Embauche d’artistes dans le spectacle

source : artcena.fr

Le Code de la propriété intellectuelle établit une liste non exhaustive des artistes du spectacle et prévoit pour eux une présomption légale de salariat. Néanmoins, cette présomption ne joue pas pour les autres intervenants  dans un spectacle vivant.

Selon l’article L7121-2 du Code du travail (  ), sont notamment considérés comme artiste  du spectacle :
 1° L’artiste lyrique ;
 2° L’artiste dramatique ;
 3° L’artiste chorégraphique ;
 4° L’artiste de variétés ;
 5° Le musicien ;
 6° Le chansonnier ;
 7° L’artiste de complément ;
 8° Le chef d’orchestre ;
 9° L’arrangeur-orchestrateur ;
 l0° Le metteur en scène, le réalisateur et le chorégraphe, pour l’exécution matérielle de leur  conception artistique.
 11° L’artiste de cirque ;
 12° Le marionnettiste ;
 13° Les personnes dont l’activité est reconnue comme un métier d’artiste-interprète par les  conventions collectives du spectacle vivant étendues.

I.Présomption légale de salariat des artistes du spectacle

A.Définition

Toute personne qui rémunère un artiste du spectacle pour l’exécution de sa prestation artistique est réputée être son employeur dès lors que l’artiste n’exerce pas cette activité dans des conditions qui impliquent son inscription au registre du commerce (art. L7121-3 du Code du travail   ) :

« Tout contrat par lequel une personne s’assure, moyennant rémunération, le concours d’un artiste du spectacle en vue de sa production, est présumé être un contrat de travail dès lors que cet artiste n’exerce pas l’activité qui fait l’objet de ce contrat dans des conditions impliquant son inscription au registre du commerce et des sociétés ».

La qualité d’employeur nécessite de respecter l’ensemble de la législation sociale applicable aux salariés (déclarations relatives à l’embauche, rémunération conforme aux minima sociaux, congés payés, charges sociales, délivrance d’un bulletin de paie, etc.).

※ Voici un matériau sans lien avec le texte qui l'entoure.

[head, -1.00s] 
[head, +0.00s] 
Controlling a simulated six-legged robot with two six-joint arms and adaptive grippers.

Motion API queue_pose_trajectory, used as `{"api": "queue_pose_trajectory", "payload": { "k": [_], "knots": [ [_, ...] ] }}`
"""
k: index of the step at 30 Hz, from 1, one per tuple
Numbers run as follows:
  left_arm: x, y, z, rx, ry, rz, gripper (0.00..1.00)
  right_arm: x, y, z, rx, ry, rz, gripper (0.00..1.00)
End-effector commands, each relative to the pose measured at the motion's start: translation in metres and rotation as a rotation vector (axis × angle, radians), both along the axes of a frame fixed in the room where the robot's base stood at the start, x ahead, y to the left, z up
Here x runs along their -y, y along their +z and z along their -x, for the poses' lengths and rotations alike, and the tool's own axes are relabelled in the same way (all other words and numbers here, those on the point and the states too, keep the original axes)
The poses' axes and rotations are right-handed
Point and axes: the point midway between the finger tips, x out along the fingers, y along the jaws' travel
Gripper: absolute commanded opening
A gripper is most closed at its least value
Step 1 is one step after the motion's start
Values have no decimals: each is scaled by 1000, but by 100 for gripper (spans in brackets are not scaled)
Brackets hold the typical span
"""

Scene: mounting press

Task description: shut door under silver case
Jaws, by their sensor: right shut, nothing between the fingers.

Ainsi, un entrepreneur de spectacles qui fait appel à un artiste en vue de sa production doit établir un contrat de travail, sauf si l’artiste est inscrit au registre du commerce et des sociétés et qu’il exerce ses missions dans une véritable indépendance, ce qui est en pratique assez rare pour les artistes du spectacle (dans ce cas, la présomption de salariat ne joue pas). Le plus souvent il s’agit d’un contrat à durée déterminée.

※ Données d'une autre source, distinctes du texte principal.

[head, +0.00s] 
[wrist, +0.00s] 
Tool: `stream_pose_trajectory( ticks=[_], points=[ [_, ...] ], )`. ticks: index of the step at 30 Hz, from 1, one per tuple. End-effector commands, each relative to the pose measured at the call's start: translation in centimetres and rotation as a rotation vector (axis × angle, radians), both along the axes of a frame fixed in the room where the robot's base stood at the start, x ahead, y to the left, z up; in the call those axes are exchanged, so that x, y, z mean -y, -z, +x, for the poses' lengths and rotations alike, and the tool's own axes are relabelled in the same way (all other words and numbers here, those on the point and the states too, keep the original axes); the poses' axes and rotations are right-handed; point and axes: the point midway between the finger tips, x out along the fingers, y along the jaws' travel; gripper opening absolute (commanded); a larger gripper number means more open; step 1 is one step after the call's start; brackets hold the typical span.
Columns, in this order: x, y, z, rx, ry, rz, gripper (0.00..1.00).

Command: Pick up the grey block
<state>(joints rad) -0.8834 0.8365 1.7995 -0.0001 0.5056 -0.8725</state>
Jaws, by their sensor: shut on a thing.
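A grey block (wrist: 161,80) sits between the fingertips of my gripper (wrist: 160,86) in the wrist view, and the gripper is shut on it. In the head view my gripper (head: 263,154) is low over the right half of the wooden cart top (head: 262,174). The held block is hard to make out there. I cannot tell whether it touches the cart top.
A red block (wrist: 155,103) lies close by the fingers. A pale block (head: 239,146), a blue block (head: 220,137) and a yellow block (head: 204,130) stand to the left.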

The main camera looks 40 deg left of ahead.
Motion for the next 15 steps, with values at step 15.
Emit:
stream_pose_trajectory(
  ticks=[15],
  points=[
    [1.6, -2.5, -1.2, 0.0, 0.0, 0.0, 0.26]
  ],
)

Lorsque l’artiste n’est pas inscrit au registre du commerce, il est très difficile de rapporter la preuve qu’il exerce son activité en toute indépendance : les juges considèrent dans la plupart des situations que l’entrepreneur n’est pas le bénéficiaire d’une prestation de service mais qu’il est l’employeur de l’artiste. L’entrepreneur, qui fait appel à un artiste effectuant du faux travail indépendant, peut alors être passible des sanctions applicables au travail dissimulé.

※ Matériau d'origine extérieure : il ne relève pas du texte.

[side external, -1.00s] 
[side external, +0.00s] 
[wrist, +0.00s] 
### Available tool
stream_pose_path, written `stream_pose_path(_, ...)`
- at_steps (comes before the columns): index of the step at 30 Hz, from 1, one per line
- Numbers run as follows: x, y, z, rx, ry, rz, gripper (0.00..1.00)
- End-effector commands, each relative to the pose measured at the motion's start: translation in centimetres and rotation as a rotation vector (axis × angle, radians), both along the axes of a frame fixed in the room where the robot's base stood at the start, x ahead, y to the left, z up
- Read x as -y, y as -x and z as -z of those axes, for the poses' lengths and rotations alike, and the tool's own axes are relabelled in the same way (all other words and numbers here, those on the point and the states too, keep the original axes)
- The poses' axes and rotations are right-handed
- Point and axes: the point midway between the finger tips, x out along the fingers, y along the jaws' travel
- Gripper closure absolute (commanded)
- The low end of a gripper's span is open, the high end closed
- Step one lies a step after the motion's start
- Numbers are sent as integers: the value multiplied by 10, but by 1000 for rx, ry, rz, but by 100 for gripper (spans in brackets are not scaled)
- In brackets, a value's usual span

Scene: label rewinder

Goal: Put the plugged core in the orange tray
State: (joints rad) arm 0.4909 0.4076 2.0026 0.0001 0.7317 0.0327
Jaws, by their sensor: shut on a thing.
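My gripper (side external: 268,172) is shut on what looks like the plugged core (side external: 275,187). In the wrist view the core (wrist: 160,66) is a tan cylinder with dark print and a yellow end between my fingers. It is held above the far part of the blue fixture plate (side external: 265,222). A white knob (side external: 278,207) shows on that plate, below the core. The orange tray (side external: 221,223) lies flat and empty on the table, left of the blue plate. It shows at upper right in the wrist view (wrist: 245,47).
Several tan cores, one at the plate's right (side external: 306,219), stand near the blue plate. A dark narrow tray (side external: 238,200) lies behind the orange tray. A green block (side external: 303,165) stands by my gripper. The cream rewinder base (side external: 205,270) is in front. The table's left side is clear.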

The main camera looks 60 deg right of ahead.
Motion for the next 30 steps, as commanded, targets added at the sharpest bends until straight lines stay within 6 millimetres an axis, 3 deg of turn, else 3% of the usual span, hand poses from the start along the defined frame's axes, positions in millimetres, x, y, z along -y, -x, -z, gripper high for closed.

Il s’agit d’une présomption forte : « La présomption de l’existence d’un contrat de travail subsiste quels que soient le mode et le montant de la rémunération, ainsi que la qualification donnée au contrat par les parties. Cette présomption subsiste même s’il est prouvé que l’artiste conserve la liberté d’expression de son art, qu’il est propriétaire de tout ou partie du matériel utilisé ou qu’il emploie lui-même une ou plusieurs personnes pour le seconder, dès lors qu’il participe personnellement au spectacle » (art. L7121-4 du Code du travail   ).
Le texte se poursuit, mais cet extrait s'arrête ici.